MR. PRESIDENT,--The Senator has made his speech, and then withdrawn his motion; he has accomplished his object. For myself, Sir, I would rather meet this question, truly important, when presented in a practical form. The Senator treats it on an hypothesis; he assumes that Great Britain has made an arrogant demand, and then proceeds to denounce it. How does he know that any such demand has been made? Who in the Senate knows it? Who in the country knows it? I do not believe it,--will not believe it, except on evidence.
The Senator says that he is not against arbitration. How does he know that this is not the policy of the Administration? But I know nobody here who can speak for the Administration on this point.

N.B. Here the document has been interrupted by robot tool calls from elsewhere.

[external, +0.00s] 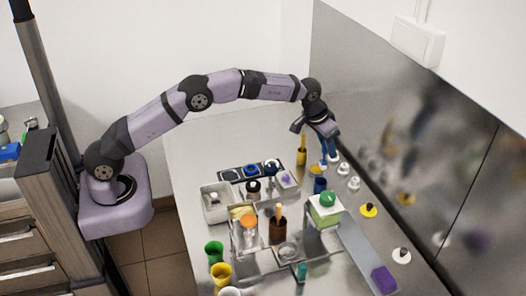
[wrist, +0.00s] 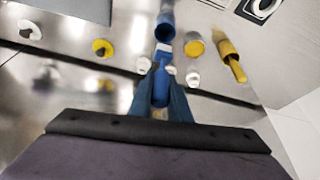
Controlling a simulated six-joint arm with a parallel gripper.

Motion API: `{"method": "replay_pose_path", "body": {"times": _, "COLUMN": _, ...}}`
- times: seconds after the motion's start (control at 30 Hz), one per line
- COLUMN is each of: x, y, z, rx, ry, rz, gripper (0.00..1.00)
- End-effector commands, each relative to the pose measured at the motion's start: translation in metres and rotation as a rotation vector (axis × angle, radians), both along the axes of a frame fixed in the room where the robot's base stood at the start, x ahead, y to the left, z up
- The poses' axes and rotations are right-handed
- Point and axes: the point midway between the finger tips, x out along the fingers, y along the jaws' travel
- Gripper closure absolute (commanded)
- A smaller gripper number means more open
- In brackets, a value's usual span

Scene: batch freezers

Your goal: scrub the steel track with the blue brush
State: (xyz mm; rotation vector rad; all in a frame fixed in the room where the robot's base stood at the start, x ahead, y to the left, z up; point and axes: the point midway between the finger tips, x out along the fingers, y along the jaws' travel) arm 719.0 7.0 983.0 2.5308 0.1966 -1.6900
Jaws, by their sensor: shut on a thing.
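My gripper (external: 328,150) is shut on the blue brush (wrist: 161,86), which shows between the fingers in the wrist view. In the external view it is above the back right part of the counter, and the brush is hard to tell from the fingers there. A blue cup (external: 320,185) stands just below it; it also shows in the wrist view (wrist: 165,31). A flat grey strip, seemingly the steel track (external: 357,245), lies along the right side of the counter, nearer the camera than my gripper. A purple block (external: 384,280) is at its near end.
A yellow brush-like tool (external: 301,155) stands left of my gripper. White and yellow knobs (external: 369,210) line the steel wall side. A green-and-white box (external: 326,209), a brown pot (external: 278,229) and several cups crowd the middle. The back left counter is clear.

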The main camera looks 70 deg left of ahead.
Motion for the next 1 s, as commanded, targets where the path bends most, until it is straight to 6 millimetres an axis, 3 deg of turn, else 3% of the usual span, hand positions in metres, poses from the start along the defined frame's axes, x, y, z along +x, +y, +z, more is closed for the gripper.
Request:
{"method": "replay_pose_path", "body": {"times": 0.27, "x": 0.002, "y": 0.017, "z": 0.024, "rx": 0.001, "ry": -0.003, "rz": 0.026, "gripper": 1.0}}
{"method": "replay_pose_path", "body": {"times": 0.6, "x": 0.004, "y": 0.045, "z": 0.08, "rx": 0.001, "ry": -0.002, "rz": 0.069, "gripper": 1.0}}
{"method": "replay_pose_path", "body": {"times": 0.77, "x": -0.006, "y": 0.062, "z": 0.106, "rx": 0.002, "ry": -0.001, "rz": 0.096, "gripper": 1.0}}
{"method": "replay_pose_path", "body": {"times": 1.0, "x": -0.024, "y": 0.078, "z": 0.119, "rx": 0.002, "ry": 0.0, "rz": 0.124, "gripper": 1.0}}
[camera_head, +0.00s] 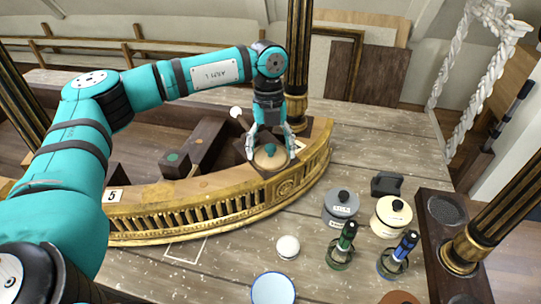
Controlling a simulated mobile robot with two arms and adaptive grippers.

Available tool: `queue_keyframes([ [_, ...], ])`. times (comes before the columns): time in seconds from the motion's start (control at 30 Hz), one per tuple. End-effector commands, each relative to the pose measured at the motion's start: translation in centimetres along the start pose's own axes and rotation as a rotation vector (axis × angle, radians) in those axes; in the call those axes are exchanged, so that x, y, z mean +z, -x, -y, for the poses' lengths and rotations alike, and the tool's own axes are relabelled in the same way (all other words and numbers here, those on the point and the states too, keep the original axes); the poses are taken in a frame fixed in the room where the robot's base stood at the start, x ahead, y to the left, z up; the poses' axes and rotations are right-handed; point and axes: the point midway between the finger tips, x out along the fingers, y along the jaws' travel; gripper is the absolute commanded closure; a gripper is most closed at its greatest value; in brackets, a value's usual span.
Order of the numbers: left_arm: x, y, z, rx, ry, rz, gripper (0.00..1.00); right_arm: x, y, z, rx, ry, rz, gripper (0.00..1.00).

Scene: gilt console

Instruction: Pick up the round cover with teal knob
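The round cover (271,160) is tan, with a small dark teal knob on top. It sits on a dark square base at the inner side of the curved gilt rail. My left gripper (270,151) points down over it. Its two fingers are spread wide, one on each side of the cover, with the knob between them. I cannot tell whether the fingertips touch the cover's edge. My right gripper is not in view.
The gilt rail (225,203) curves below the cover, with dark columns rising nearby. To the right stand a grey lidded pot (340,208), a cream lidded pot (391,217), a green-handled tool (345,245) and a blue-handled one (400,256). A white ball (288,247) lies in front.

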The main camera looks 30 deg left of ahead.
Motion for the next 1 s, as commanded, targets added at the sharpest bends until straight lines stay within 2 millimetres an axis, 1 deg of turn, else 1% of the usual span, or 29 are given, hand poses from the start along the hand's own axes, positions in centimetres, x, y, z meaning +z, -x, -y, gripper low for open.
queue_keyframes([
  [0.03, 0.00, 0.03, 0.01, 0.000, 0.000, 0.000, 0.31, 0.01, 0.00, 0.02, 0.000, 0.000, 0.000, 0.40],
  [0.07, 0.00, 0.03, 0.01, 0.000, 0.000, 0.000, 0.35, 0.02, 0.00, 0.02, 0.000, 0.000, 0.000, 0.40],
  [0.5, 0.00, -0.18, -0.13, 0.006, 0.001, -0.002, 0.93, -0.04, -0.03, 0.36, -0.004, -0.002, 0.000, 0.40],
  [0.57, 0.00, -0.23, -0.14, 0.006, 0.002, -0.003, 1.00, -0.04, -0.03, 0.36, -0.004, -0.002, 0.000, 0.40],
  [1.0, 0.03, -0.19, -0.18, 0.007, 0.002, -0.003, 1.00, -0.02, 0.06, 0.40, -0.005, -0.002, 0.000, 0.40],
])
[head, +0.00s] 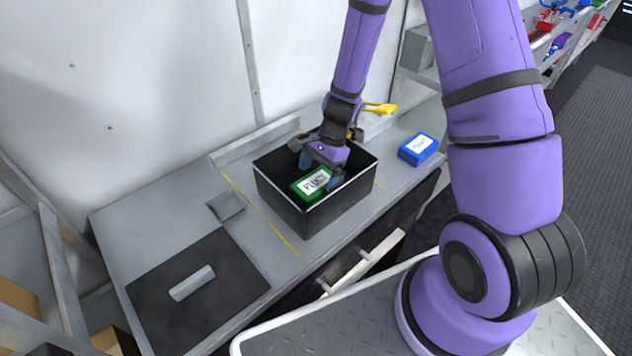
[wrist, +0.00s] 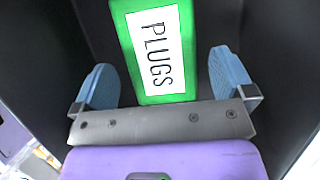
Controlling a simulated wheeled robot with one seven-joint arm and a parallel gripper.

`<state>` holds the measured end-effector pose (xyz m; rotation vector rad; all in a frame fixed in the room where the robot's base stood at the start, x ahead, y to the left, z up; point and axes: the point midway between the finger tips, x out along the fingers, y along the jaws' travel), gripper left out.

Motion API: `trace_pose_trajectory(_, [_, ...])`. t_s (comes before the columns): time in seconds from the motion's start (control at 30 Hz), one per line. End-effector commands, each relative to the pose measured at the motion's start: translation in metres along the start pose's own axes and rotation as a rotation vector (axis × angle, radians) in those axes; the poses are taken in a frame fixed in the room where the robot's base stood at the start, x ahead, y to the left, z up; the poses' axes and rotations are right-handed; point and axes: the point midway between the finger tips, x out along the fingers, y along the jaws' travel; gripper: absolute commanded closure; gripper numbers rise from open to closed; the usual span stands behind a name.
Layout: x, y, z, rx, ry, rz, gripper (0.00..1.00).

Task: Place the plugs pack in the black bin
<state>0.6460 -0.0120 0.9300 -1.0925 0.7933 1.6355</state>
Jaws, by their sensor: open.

I submit to the Senator that on both points he has spoken too swiftly. There is no evidence to justify him in belief that any arrogant demand has been made; there is no evidence that can lead him to distrust the fidelity of the Administration. Speaking for myself and nobody else, I declare my conviction that the question will be peaceably and honorably adjusted. I do not believe that it is a question for war; and I hail with gratitude the declaration of the honorable Senator in favor of arbitration. This at least is pacific in what must be called a war speech. But do not understand me as intimating that such mode is under consideration. I content myself with repeating, that the question is in safe hands, and that it will be better for us to reserve ourselves until it is presented in some practical form, or at least on evidence, and not on mere hypothesis.